Jon Watts explique ainsi que les films Amblin, d’une manière générale, sont des films faits autour de thématiques adultes, mais avec des enfants au casting. "Ils prenaient les enfants au sérieux, en les laissant prendre toute leur place dans une histoire avec de vrais enjeux et pas juste dans une histoire enfantine."

Alors pourquoi personne n’a vraiment réussi à reproduire la magie des Goonies, 40 ans plus tard ? Pour Watts, la réponse vient d’abord de l’évolution d’Hollywood et de la frilosité des studios face aux concepts originaux :

"Si vous allez voir un studio avec un script qui s’appelle Les Goonies, aujourd’hui, on va vous demander d’où ça vient. Est-ce que c’est tiré d’un comics ? D’un livre à succès ? Non ? Vous l’avez juste inventé ? Et là, ça va bloquer. Dans les années 1980, on pouvait imaginer une bande d’enfants que personne ne connaissait.
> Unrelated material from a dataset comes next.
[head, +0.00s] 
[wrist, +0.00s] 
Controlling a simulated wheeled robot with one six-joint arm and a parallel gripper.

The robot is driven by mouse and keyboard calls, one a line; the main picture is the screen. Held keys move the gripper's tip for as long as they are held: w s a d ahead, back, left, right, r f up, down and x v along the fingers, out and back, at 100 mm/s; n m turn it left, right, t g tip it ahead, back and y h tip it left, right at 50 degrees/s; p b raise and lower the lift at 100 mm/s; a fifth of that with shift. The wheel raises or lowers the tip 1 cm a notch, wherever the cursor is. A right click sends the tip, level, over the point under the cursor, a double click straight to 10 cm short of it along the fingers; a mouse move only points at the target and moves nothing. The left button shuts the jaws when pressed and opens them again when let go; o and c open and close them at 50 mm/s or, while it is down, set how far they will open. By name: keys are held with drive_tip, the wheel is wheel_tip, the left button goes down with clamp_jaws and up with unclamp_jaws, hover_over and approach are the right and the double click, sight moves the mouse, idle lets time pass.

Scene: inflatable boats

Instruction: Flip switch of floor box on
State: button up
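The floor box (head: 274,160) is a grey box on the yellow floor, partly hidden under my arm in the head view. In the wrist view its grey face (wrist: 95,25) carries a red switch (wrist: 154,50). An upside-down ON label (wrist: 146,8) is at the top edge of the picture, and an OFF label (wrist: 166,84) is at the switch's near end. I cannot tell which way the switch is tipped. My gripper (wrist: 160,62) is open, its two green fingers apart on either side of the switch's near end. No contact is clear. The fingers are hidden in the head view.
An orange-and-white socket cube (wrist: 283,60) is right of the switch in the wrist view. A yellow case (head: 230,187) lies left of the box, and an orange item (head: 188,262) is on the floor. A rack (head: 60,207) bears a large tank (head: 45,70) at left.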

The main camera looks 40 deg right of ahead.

Un film sans star, où les enfants sont les stars... Aujourd’hui, ce serait impossible à vendre."

Le constat est cinglant. D’ailleurs, à défaut d’inventer une nouvelle bande qui sache nous faire rêver à nouveau, Warner Bros. a décidé de lancer pour de bon le chantier de la suite. Mais rien ne dit que Les Goonies 2 saura retrouver cette alchimie fragile, ce mélange d’innocence, de chaos et de magie qui a fait du premier un trésor intemporel.